Right now the FTC is talking a lot about “influencers” and doesn’t distinguish how they are paid. In affiliate marketing, we might want to know if they are being paid when people click on their links or use their exclusive coupon codes or whether they are flat fees (or maybe a combination of both). But for purposes of this discussion, the FTC does not seem to care about payment details and is more concerned in general about the practice of influencer marketing and how brands are using the influencers to get away with advertising that doesn’t look like advertising (they actually call it “launder advertising” and “illegal payola” which makes it sound even more sketchy!)
Statement of Commissioner Rohit Chopra
Let’s start with the Statement released on February 12, 2020. Regarding the Endorsement Guides Review.

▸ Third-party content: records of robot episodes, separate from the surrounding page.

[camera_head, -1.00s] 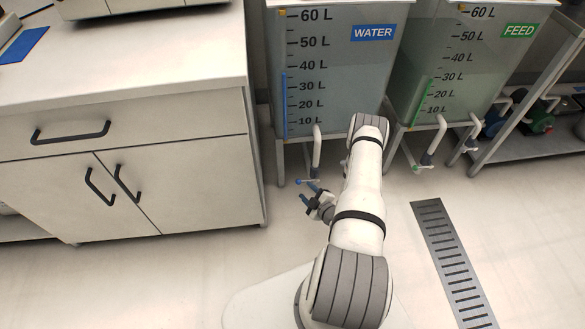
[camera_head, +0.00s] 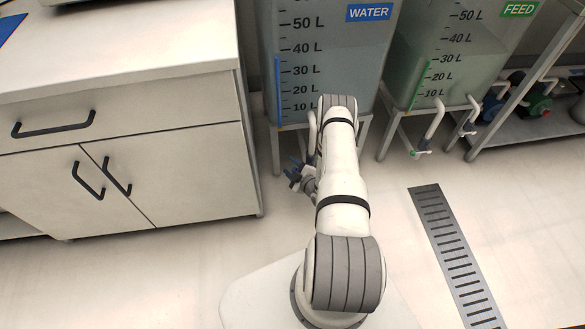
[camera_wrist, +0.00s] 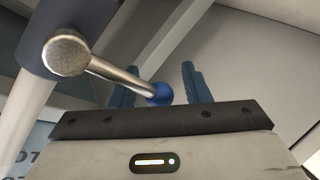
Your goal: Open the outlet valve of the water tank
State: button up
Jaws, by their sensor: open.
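The water tank (camera_head: 345,60), marked WATER and standing on a metal frame, is at the top middle of the head view. In the wrist view its outlet valve shows as a metal lever (camera_wrist: 107,66) with a blue ball knob (camera_wrist: 159,94), turning on a round hub (camera_wrist: 66,53) on a pale pipe (camera_wrist: 35,95). My gripper (camera_wrist: 155,84) is open, with its blue fingers on either side of the knob. I cannot tell whether they touch it. In the head view my gripper (camera_head: 293,167) is below the tank's front, and my arm hides most of the valve.
The feed tank (camera_head: 455,65) with its own outlet pipe (camera_head: 434,120) stands to the right. A white cabinet (camera_head: 120,130) with dark handles is close on the left. A floor drain grate (camera_head: 450,245) lies at the right. The floor between is clear.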

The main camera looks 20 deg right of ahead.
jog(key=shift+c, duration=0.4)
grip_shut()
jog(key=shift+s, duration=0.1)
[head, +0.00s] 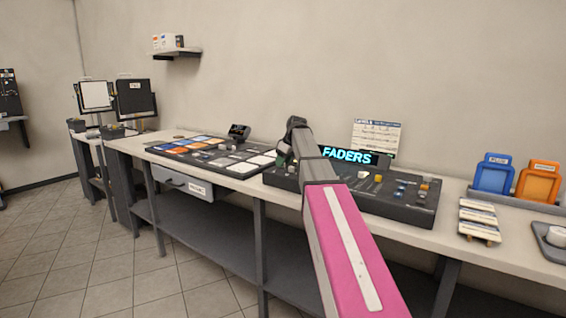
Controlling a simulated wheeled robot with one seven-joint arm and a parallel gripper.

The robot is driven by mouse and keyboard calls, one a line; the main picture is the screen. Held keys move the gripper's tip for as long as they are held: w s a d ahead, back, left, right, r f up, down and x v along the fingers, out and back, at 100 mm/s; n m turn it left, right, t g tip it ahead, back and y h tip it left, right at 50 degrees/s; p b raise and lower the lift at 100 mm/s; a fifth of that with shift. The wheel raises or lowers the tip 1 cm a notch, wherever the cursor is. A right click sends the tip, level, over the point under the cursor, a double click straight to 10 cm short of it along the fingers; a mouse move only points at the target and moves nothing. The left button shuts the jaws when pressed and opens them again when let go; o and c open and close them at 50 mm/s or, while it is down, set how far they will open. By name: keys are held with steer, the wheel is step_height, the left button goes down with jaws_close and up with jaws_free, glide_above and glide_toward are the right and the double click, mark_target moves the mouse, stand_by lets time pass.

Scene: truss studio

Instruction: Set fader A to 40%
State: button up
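The fader console (400,211) is a dark panel on the long bench, with small knobs and caps in white, yellow, orange and blue. A sign (347,155) reading "FADERS" in cyan stands at its back edge. My arm crosses in front of the console and hides part of its left half. Fader A cannot be told apart at this size, and its setting cannot be read. My gripper (283,158) is at the far end of the arm, over or near the console's left end. Its fingers are mostly hidden, and whether it touches anything cannot be seen.
A pad console (215,156) with blue, orange and white pads lies left on the bench (500,249). A small dark display (239,132) stands behind it. Right of the fader console are label cards (478,219), blue (493,177) and orange (538,182) holders and a grey tray (545,246).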

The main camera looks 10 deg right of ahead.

The Commissioner cites that influencer marketing will reach $15 billion for 2022 and that it is getting harder for families and small businesses looking for truthful information. It also believes the tech companies are part of the problem and not the solution right now.
In an interesting statement and a change from the website that was fined last week, the Commissioner says that they want to “focus on advertisers, not small influencers.” Specifically “When individual influencers are able to post about their interests to earn extra money on the side, this is not a cause for major concern.” Chopra seems most frustrated that past enforcement (like the Lord & Taylor settlement) isn’t “deterring misconduct in the marketplace” and wants to be able to pursue larger sanctions against companies in violation.
Chopra wants to review the Endorsement Guides and would like the FTC to:
- Develop specific requirements for any technology platform that facilitates or in any way profits from influencer marketing.
- Turn the “guides” into codified rules that will allow for both civil penalties and damages.
- Give specific contractual requirements that all influencers will have to follow in their campaigns.
So after a long time of wondering if the FTC was going to actually take the disclosure guidelines seriously, I think we have our answer. There’s just too much money being made not to.
FTC Looking for Public Comment
As mentioned in Chopra’s statement, the Commission wants to review the current Endorsement Guidelines and is now seeking public comment: FTC Seeks Public Comment on Its Endorsement Guidelines
This is an opportunity for our industry to officially tell the FTC what we like and don’t like about the Guidelines. What is possible for us to do and what isn’t.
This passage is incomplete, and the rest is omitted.